Gazprom resumes gas auctions with first quarter GASPOOL contracts

Tom Marzec-manser

28-Nov-2018

LONDON (ICIS)–Russian natural gas exporter Gazprom has resumed the auctioning of spot volumes to central Europe through its dedicated electronic sales platform (ESP) after a ten-day hiatus.

The sales resumed on Monday with the major European supplier only offering January ’19 delivery gas. On Tuesday and Wednesday, February ’19 volumes were also up for grabs.

Over the two days, 50 million cubic metres (mcm) of gas was sold, all for delivery into Germany’s GASPOOL hub.

ICIS assessment shows that February ’19 at GASPOOL had moved to a €0.237/MWh discount to the NCG on Tuesday, having been a touch higher than it at the end of last week.

After the auctions halted on 16 November a source at Gazprom told ICIS that further volumes for delivery during the back half of December would still be sold in 2018.

But while it was said that shorter-delivery products would soon be offered, the results of the latest auctions show that longer contracts are now being auctioned. On Tuesday and Wednesday the GASPOOL volumes were sold as a January-February ’19 bundle.

Spare spot volume

The industrial wind-down ahead of Christmas, which leads to a drop off in demand, could leave Gazprom with some length that it could sell through its platform.

Assuming it is priced competitively, this would allow shippers to snap up this gas and in turn hold back any of their own stored gas for the first quarter of 2019.

Christmas in Russia will be held on 7 January 2019 and this too will create a small demand fall domestically, which may allow Gazprom to export surplus gas to the central European markets as spot volumes.

Since Gazprom began auctioning via the ESP it has sold almost 1.1 billion cubic metres (bcm) of gas.
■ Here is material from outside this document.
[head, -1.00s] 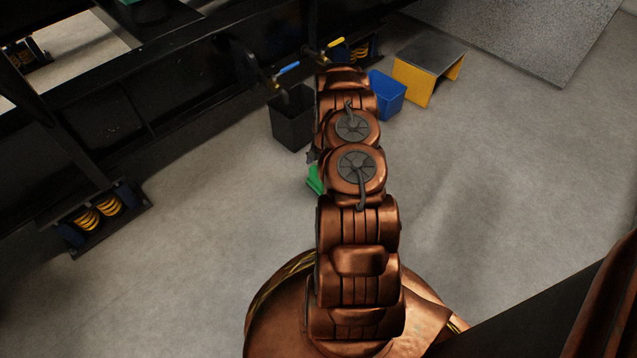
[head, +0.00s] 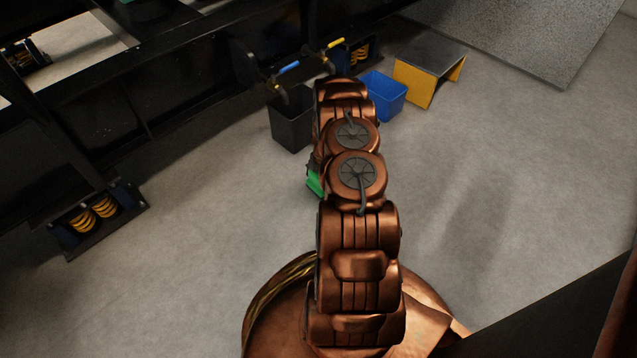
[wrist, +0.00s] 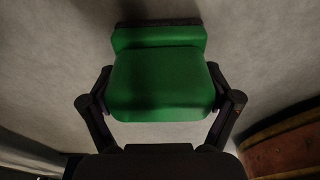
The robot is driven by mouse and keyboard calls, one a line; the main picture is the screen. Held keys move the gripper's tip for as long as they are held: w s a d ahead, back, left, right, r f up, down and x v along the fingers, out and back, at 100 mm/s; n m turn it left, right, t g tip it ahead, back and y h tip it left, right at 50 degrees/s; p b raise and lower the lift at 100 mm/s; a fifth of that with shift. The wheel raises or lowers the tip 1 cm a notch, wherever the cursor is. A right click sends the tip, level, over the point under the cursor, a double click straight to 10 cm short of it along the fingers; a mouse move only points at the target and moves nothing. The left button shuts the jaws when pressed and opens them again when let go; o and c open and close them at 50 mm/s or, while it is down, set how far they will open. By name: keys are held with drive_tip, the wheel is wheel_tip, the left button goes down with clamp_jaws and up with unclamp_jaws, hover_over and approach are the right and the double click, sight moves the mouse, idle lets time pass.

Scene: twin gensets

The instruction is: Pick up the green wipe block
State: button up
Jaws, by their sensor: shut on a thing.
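The green wipe block (wrist: 160,80) fills the middle of the wrist view, with a dark strip along its far edge. My gripper (wrist: 160,90) is shut on it, with one dark finger against each side. In the head view a small part of the green block (head: 314,185) shows at the left of my arm. The rest of the block and most of my gripper are hidden behind my arm there. I cannot tell whether the block touches the floor.
A black bin (head: 291,125) and a blue bin (head: 385,98) stand beyond my arm. A yellow step with a grey top (head: 420,80) is right of the blue bin. The black genset frame (head: 150,90) runs along the left. The floor at right is clear.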

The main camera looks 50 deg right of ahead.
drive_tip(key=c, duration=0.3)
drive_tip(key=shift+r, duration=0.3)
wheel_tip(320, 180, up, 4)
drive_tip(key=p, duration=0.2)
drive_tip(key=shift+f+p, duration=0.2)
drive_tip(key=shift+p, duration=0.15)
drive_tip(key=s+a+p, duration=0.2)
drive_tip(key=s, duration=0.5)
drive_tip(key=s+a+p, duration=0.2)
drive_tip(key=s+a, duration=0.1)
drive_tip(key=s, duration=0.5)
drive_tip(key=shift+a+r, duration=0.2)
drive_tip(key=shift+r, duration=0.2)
The Slovak and Austrian hubs have been key title transfer points in the auctions as have the two German hubs. Physical points also included Arnoldstein on the Italian-Austrian border; Baumgarten on the Slovak-Austrian border; and Waidhaus on the Czech-German border.

Overall exports

Data from Gazprom shows that so far in 2018 the company has physically exported into the European markets, including Turkish volumes delivered down the trans-Balkan Western Line, some 173.1bcm of gas.

Over the same period of time in 2017 the Russian company had delivered 170.9bcm.

While volumes delivered are up 1.3% year on year, fourth quarter flows to date – which is during the delivery period covered by the auctions – are down 5.8% at 29.4bcm.

If the 612mcm of October and November ESP sales are discounted, then year on year fourth-quarter flows to date would be 28.8bcm, having been 31.2bcm in 2017.

As this would effectively have been a year-on-year 7.7% drop in October and November flows, it is not surprising Gazprom sought to push more gas on to the market via spot sales.

The threat that LNG could eat into its market share will also have been a deciding factor in launching the ESP.